* **Task to complete**:
Within the listing below, locate all lines containing the word "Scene". Copy each one.
===== Supplied entries =====
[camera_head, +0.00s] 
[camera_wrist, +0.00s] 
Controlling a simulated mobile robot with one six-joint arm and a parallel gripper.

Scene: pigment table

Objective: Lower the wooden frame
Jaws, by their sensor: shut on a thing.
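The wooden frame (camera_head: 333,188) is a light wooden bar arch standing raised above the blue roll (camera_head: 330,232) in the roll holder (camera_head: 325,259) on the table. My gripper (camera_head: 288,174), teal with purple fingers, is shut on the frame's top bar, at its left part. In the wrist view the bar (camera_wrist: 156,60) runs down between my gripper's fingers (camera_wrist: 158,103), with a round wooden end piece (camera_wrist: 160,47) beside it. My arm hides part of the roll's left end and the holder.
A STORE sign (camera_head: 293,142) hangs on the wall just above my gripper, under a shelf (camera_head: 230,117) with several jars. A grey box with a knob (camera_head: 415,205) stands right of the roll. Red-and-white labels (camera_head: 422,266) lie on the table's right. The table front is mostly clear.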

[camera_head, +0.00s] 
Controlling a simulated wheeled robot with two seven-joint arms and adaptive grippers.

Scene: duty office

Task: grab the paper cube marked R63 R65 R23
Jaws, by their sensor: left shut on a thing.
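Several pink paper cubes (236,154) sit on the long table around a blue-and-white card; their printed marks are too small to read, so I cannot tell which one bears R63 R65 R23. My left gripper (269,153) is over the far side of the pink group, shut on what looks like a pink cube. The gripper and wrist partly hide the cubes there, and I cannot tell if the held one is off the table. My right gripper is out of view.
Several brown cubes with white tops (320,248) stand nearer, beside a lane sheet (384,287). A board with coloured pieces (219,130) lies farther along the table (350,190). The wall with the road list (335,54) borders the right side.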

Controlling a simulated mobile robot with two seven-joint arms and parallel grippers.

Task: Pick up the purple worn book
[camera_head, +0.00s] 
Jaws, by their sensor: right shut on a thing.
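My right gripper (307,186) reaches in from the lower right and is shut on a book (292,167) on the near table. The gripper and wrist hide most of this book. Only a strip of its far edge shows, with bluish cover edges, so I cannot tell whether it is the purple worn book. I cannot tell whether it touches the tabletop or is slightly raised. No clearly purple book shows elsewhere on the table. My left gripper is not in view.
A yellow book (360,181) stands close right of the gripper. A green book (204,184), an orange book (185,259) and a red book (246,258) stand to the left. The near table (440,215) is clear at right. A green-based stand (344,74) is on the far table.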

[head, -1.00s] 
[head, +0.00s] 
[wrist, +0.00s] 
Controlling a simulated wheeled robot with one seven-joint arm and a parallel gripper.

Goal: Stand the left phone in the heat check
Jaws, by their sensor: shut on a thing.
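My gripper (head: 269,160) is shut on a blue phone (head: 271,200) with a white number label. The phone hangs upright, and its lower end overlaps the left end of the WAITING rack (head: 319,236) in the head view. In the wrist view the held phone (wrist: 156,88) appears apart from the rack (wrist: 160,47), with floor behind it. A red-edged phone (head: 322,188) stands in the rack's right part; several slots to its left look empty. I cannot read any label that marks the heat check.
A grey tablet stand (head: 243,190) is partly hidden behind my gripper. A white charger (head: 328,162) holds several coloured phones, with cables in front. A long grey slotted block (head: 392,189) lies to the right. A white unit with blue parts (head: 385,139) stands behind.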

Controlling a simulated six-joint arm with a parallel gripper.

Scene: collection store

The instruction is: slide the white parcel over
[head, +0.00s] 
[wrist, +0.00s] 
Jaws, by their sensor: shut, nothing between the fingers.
=====
* **Solved exercise**:
Scene: pigment table
Scene: duty office
Scene: collection store

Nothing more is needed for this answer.